• **WHAT YOU ARE ASKED TO DO**
Note each line where "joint" appears, and copy it.

[Raw records]
* * * * * * * * *

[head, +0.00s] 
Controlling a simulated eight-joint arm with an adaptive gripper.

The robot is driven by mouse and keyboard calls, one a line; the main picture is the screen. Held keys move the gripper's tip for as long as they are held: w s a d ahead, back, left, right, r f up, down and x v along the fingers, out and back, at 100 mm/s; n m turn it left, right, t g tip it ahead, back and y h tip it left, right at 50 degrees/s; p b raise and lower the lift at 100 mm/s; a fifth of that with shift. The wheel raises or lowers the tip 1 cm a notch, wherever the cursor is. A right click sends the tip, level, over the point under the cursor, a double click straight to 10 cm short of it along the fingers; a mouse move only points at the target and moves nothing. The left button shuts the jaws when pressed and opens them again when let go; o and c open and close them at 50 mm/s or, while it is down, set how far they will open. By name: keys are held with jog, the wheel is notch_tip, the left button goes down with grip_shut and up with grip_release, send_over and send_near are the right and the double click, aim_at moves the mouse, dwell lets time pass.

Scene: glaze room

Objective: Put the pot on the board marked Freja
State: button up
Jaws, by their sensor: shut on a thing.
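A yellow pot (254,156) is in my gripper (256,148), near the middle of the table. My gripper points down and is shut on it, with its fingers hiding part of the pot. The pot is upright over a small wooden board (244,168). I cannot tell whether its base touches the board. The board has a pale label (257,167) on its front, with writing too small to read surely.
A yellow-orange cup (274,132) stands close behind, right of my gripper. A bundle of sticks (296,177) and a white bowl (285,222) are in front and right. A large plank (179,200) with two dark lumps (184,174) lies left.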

* * * * * * * * *

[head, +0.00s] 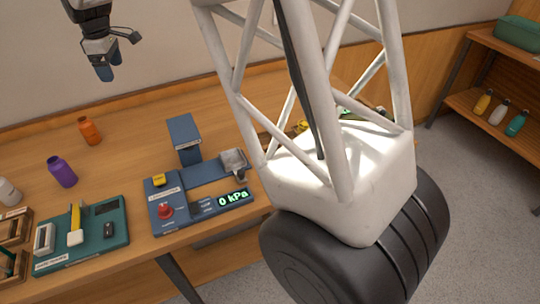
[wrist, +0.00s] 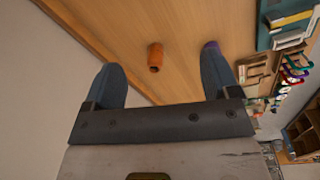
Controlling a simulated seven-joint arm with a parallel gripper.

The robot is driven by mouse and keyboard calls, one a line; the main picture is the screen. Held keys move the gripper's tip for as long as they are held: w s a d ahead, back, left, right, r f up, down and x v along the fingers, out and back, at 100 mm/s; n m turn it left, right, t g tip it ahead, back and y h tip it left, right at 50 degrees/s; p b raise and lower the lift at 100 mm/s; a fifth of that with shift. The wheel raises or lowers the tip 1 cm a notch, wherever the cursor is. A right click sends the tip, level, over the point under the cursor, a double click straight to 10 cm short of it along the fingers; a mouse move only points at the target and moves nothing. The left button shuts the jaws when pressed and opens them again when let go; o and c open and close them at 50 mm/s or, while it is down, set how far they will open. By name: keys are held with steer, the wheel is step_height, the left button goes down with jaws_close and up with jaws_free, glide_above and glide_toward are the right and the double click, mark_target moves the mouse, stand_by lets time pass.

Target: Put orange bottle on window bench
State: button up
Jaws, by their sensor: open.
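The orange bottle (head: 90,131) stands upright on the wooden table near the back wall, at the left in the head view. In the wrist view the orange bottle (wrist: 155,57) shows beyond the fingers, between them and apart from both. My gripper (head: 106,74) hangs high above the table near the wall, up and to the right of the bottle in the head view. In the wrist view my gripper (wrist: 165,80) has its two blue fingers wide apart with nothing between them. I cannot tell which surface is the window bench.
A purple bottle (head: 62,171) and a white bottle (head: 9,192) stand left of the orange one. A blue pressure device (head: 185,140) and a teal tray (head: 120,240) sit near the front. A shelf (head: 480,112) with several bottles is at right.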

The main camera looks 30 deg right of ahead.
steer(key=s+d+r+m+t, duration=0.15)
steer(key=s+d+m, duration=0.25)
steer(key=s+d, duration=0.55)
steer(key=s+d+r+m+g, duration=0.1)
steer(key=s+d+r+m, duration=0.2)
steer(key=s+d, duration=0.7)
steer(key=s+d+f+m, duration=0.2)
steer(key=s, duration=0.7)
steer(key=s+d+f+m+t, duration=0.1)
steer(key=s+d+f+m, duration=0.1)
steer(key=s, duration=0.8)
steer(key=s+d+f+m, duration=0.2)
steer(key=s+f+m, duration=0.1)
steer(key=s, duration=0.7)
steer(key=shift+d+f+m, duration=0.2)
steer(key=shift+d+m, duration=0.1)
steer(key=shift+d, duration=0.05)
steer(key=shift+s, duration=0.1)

* * * * * * * * *

• **FULL SOLUTION**
Controlling a simulated eight-joint arm with an adaptive gripper.
Controlling a simulated seven-joint arm with a parallel gripper.

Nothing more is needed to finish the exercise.